» **Requirements**
Copy each line with the word "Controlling" in it.

» **Records provided**

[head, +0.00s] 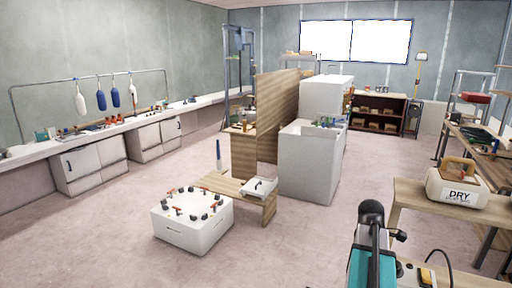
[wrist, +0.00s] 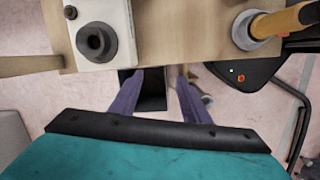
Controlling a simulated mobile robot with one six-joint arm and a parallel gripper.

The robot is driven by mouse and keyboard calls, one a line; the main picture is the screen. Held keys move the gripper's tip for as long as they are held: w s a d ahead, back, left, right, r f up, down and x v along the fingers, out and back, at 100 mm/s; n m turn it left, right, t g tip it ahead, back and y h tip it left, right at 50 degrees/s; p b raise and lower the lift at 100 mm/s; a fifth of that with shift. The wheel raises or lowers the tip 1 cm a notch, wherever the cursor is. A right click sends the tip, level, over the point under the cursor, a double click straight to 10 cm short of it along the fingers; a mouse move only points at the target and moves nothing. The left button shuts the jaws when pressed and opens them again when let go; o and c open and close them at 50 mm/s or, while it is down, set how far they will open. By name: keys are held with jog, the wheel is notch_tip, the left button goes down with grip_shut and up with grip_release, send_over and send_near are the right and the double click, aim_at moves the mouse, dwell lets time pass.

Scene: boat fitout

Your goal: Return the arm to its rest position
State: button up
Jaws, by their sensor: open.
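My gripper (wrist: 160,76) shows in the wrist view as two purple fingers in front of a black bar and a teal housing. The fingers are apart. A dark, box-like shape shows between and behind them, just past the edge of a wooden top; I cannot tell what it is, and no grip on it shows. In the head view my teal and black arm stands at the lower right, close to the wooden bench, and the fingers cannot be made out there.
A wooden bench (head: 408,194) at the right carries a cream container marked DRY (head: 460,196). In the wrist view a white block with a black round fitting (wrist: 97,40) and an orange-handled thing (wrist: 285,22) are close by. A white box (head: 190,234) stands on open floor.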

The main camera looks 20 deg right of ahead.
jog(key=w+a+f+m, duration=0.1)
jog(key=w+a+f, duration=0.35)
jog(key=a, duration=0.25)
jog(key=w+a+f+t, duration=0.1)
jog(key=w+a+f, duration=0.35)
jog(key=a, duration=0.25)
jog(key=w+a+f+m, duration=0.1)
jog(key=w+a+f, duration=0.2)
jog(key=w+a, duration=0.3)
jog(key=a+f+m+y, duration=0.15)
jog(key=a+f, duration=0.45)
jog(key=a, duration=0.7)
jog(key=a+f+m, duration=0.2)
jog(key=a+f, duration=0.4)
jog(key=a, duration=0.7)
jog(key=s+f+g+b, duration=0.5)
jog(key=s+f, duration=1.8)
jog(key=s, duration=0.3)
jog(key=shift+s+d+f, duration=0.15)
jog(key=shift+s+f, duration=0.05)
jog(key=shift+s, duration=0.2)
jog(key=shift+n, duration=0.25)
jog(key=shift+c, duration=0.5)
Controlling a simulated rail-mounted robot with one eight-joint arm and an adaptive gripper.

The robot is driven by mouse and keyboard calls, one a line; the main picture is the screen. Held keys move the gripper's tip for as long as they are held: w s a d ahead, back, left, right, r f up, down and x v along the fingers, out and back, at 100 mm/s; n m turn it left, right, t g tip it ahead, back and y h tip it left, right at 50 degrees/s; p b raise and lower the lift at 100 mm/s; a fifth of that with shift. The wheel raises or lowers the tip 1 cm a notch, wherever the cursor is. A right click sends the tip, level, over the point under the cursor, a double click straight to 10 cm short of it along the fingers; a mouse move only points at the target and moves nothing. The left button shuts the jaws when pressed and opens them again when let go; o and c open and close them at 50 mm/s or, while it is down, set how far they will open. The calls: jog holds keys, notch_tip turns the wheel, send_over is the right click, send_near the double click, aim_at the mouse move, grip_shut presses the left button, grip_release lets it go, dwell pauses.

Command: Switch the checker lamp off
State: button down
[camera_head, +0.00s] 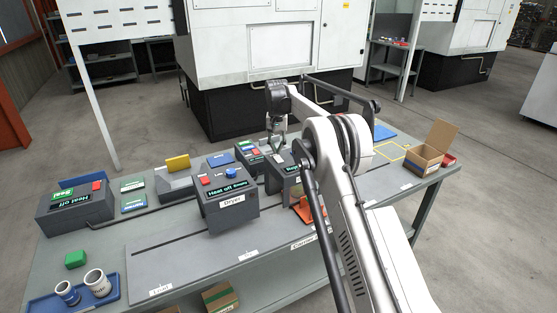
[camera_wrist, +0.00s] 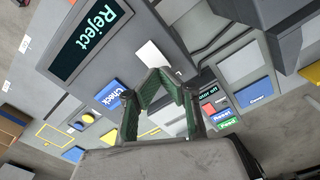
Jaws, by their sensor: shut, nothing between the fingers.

» **The response**
Controlling a simulated mobile robot with one six-joint arm and a parallel gripper.
Controlling a simulated rail-mounted robot with one eight-joint arm and an adaptive gripper.

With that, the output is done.